If, therefore, the son of Jacob felt such gratitude for perishable benefits, what should be ours for the immortal blessings God has bestowed upon us? Joseph’s master entrusted him with all his possessions. God has given us not only His possessions but Himself.

What is there on earth that He has not made for us? Earth, sky, sun, moon, stars, tides, birds, beasts, fishes—in short, all things under heaven are ours, and even the riches of heaven itself, the glory and happiness of eternity.

“All things are yours,” says the Apostle, “whether it be Paul, or Apollo, or Cephas, or the world, or life, or death, or things present, or things to come; for all are yours,” [1 cor. iii. 22.] for all these contribute to your salvation.

And we not only possess the riches of heaven, but the Lord of heaven. He has given Himself to us in a thousand ways: as our Father, our Teacher, our Saviour, our Master, our Physician, our Example, our Food, our Reward. In brief, the Father has given us the Son, and the Son has made us worthy to receive the Holy Ghost, and the Holy Ghost has united us to the Father and the Son, the Source of every grace and blessing.

Again, since God has given you all the benefits you enjoy, how can you use these benefits to outrage so magnificent a Benefactor? If you are unmindful of the crime of your ingratitude, you are more ungrateful than the savage beasts, colder and more hardened than senseless objects.
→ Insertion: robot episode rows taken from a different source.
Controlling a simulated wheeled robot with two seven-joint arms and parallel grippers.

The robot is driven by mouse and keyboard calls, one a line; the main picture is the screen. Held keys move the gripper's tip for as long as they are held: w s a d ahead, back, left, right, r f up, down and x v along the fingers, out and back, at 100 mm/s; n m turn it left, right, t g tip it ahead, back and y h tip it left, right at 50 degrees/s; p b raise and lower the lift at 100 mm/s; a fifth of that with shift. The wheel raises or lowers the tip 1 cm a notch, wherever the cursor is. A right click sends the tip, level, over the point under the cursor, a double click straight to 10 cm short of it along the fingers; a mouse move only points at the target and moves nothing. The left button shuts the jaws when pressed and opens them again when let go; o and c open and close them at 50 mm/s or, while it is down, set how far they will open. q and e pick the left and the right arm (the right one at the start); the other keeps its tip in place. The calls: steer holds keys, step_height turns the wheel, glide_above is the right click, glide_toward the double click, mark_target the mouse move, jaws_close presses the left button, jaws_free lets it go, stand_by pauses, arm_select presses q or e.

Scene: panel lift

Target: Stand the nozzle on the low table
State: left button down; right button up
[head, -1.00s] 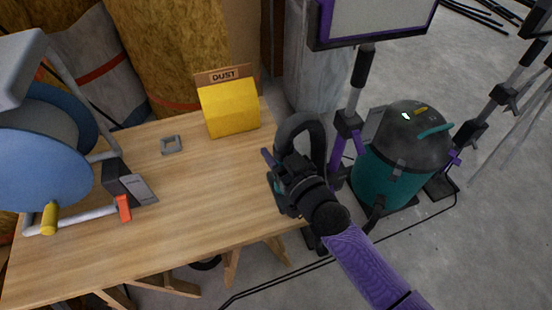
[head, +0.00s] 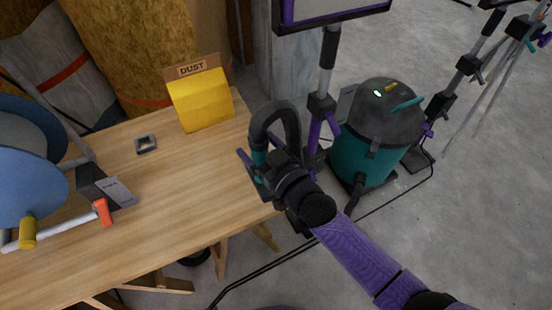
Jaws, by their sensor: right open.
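The nozzle, with a teal collar (head: 258,159) under a dark bent hose (head: 276,108), is upright at the right end of the wooden table (head: 190,195). My right gripper (head: 262,158) is open at the teal collar, one purple finger showing left of it. The gripper hides the nozzle's lower end, so I cannot tell whether it touches the tabletop. My left gripper is not in view.
A teal and black vacuum (head: 368,150) stands on the floor at the right. A yellow DUST box (head: 202,103), a small grey square frame (head: 146,144) and a blue reel (head: 25,165) are on the table. Its middle is clear. A tripod pole (head: 327,60) rises behind my gripper.

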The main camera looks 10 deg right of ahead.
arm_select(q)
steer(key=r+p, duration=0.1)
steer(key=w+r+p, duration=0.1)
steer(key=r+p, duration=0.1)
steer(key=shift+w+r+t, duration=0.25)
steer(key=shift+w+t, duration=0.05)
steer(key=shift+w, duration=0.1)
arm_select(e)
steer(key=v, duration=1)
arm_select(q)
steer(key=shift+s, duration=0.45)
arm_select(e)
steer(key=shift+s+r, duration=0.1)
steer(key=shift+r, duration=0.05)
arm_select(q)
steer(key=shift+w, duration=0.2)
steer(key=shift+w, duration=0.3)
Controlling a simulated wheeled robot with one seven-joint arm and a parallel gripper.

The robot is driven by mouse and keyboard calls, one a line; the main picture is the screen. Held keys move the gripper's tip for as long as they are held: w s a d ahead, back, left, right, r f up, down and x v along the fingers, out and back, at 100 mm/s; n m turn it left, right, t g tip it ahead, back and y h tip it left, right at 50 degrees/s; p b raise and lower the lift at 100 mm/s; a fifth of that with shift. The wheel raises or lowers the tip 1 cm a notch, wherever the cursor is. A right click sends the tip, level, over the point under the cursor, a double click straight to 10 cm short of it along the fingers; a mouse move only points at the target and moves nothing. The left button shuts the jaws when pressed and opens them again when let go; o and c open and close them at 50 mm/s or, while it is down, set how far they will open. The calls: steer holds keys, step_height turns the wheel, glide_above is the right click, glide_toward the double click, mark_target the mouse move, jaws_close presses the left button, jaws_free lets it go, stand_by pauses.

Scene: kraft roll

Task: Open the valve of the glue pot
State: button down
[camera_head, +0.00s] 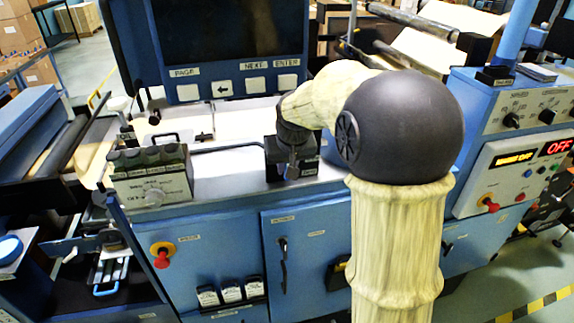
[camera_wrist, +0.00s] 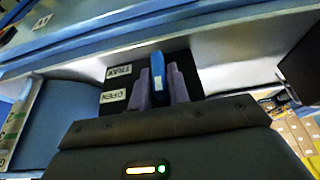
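My gripper (camera_wrist: 159,82) points down at the bench top, with its two purple-grey fingers close on either side of a narrow upright blue handle (camera_wrist: 158,68). The fingers look closed on the handle, with no clear gap. A dark panel beside it carries white labels; one reads OPEN (camera_wrist: 111,97) and the other looks like TRAY or TRAV (camera_wrist: 118,71). In the head view my gripper (camera_head: 291,160) is at the dark block on the bench, and my arm hides part of that spot. I cannot make out the glue pot's body.
A screen with buttons (camera_head: 238,88) stands behind the gripper. A grey box with several dark knobs (camera_head: 152,178) sits to the left on the bench. A control panel with red digits (camera_head: 520,165) stands at the right. A blue cabinet (camera_head: 305,245) is below.

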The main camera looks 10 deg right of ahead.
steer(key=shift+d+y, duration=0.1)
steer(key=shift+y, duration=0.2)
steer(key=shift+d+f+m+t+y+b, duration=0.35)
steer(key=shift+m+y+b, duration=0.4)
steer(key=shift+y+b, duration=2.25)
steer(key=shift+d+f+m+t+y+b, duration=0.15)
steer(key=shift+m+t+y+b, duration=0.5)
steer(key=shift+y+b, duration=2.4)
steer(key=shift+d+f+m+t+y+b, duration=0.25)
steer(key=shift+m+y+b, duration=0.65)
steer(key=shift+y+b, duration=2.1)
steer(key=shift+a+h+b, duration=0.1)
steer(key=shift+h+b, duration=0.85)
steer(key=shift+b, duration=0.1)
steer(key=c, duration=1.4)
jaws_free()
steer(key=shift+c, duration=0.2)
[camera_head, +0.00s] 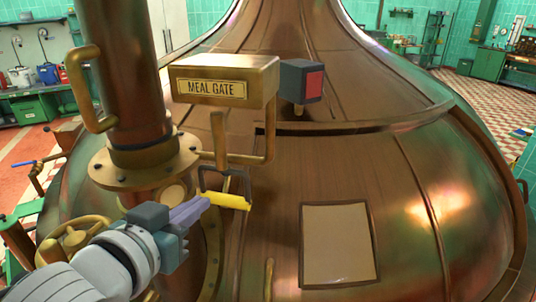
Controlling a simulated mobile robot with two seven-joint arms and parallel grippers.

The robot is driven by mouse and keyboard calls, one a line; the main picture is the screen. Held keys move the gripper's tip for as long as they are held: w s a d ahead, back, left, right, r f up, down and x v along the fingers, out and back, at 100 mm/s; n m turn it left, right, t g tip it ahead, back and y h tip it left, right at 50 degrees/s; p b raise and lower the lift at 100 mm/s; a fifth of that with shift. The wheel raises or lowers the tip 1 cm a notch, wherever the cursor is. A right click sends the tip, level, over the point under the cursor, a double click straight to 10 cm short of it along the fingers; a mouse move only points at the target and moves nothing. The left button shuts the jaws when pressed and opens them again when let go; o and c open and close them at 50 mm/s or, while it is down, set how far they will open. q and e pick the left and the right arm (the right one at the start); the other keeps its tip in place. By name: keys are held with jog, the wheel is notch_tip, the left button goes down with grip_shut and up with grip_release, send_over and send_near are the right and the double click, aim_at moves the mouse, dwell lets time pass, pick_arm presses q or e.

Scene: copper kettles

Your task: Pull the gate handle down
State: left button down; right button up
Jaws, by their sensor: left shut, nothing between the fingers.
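The gate handle's yellow grip (229,201) hangs in a dark bracket below the brass box marked MEAL GATE (222,84), in front of the copper kettle (285,160). The grip lies nearly level, tilted slightly down to the right. An upright brass lever (218,138) stands just above it. My left gripper (203,204) comes in from the lower left. Its fingers are shut and empty, with the tips right by the grip's left end. I cannot tell whether they touch it. My right gripper is not in view.
A thick copper pipe with a brass flange (143,163) stands left of the handle. A brass handwheel (75,238) is behind my left arm. A dark box with a red face (302,82) and a pale framed panel (337,245) are to the right.

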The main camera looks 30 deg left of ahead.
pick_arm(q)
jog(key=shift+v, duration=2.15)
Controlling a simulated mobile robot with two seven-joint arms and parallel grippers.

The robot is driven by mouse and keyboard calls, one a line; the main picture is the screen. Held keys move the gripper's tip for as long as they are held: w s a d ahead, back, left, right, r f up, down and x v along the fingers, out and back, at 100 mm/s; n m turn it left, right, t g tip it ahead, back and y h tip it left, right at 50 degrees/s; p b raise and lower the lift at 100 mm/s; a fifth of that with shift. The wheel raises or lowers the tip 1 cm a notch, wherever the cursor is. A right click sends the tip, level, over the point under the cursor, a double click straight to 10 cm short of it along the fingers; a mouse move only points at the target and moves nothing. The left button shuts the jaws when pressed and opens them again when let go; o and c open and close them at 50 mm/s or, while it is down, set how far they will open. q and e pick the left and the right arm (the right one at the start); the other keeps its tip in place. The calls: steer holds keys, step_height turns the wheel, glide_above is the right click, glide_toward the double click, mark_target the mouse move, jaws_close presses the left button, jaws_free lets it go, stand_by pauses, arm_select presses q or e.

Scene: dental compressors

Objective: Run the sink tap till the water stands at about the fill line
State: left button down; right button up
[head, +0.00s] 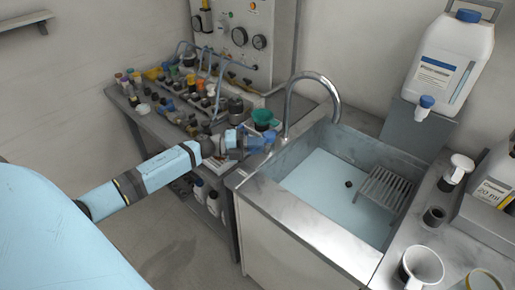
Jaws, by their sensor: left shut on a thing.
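The sink (325,185) stands right of centre, with grey metal walls and a pale blue bottom. I cannot tell how much of that blue is water, and I make out no fill line. A dark drain (348,184) shows in the bottom. The curved metal tap (308,76) rises at the sink's back left corner, its spout end over the basin. No stream from it is visible. My left gripper (254,141) is at the sink's left rim beside the tap's base, shut on what looks like the tap handle; the fingers mostly hide it. My right gripper is out of view.
A metal rack (384,188) sits in the sink's right side. A white jug with a blue spigot (453,60) stands behind it. Cups (421,266) stand on the right counter. A bench crowded with bottles and hoses (160,118) lies left of the sink, close to my left arm.

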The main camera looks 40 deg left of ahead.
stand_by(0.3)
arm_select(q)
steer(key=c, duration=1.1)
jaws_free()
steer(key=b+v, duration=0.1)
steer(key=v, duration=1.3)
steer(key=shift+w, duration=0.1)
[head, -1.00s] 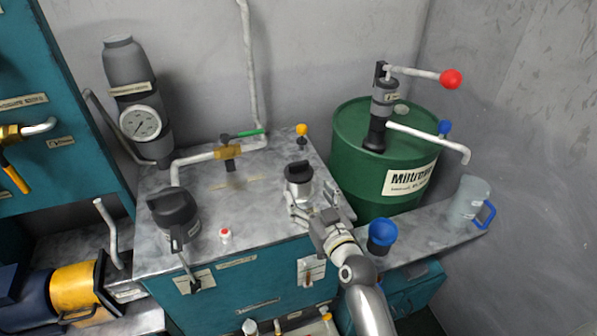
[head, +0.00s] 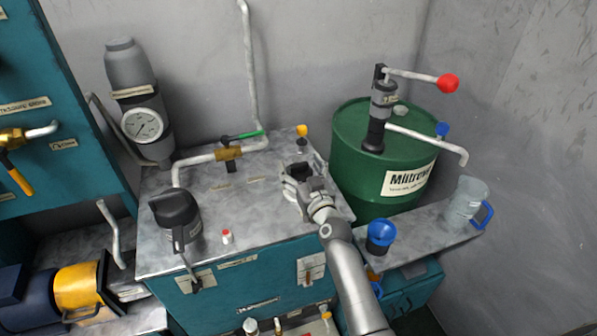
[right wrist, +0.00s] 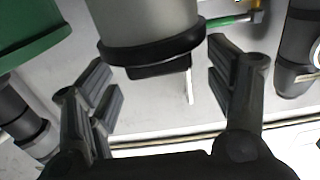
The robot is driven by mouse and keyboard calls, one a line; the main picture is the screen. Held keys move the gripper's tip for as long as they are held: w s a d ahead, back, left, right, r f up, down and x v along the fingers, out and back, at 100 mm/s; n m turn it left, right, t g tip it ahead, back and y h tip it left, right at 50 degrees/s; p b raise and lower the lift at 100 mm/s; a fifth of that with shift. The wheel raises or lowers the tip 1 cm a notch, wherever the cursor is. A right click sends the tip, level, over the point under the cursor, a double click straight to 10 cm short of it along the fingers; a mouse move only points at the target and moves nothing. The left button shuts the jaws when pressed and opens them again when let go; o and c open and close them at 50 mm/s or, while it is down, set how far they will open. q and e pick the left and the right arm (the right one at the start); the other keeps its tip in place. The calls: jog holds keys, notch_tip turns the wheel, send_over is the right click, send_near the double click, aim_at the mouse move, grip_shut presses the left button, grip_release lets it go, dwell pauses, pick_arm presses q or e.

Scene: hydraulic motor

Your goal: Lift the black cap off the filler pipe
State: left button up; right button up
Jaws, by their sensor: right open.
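The filler pipe is a short grey cylinder on the right of the steel tank top, largely hidden behind my right gripper in the head view. Its black cap (head: 297,170) shows just past the fingers. In the right wrist view the grey pipe (right wrist: 145,18) hangs from the top edge, as if upside down, with the black cap (right wrist: 152,50) and its tab at its lower end. My right gripper (head: 304,185) is open. In the right wrist view its fingers (right wrist: 160,85) stand apart on either side of the cap, with gaps left and right. My left gripper is not in view.
A dark-lidded canister (head: 175,215) and a small red-topped fitting (head: 227,236) stand left on the tank top (head: 255,215). A yellow-knobbed fitting (head: 302,131) is behind the cap. A green drum (head: 350,160) with a hand pump, a blue cup (head: 381,234) and a jug (head: 465,203) are right.

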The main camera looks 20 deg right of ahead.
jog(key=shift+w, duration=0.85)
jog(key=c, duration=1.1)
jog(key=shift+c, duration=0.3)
St. Ambrose, after Pliny, relates the story of a dog that had witnessed the murder of his master. All night the faithful animal remained by the body, howling most piteously, and on the following day, when a concourse of people visited the scene, the dog noticed the murderer among them, and falling upon him with rage, thus led to the discovery of his crime.

If poor animals testify so much love and fidelity for a morsel of bread, will you return offences for divine benefits? If a dog will manifest such indignation against his master’s murderer, how can you look with indifference on the murderers of your sovereign Lord?

And who are these murderers? None other than your sins. Yes, your sins apprehended Him and bound Him with ignominious fetters, loaded Him with infamy, overwhelmed Him with outrages, bruised Him with blows, and nailed Him to the cross. His executioners could never have accomplished this without the fatal aid of your sins.

Will you, then, feel no hatred for the barbarous enemies who put your Saviour to death? Can you look upon this Victim immolated for you, without feeling an increase of love for Him?

All that He did and suffered upon earth was intended to produce in our hearts a horror and detestation of sin. His hands and feet were nailed to the cross in order to bind sin. Will you render all His sufferings and labors fruitless to you? Will you remain in the slavery of sin when He purchased your freedom at the price of His Blood?

Will you not tremble at the name of sin, which God has wrought such wonders to efface? What more could God have done to turn men from sin than to place Himself nailed to the cross between them and this terrible evil?

What man would dare to offend God, were heaven and hell open before him? Yet a God nailed to a cross is a still more terrible and appalling sight. I know not what can move one who is insensible to such a spectacle.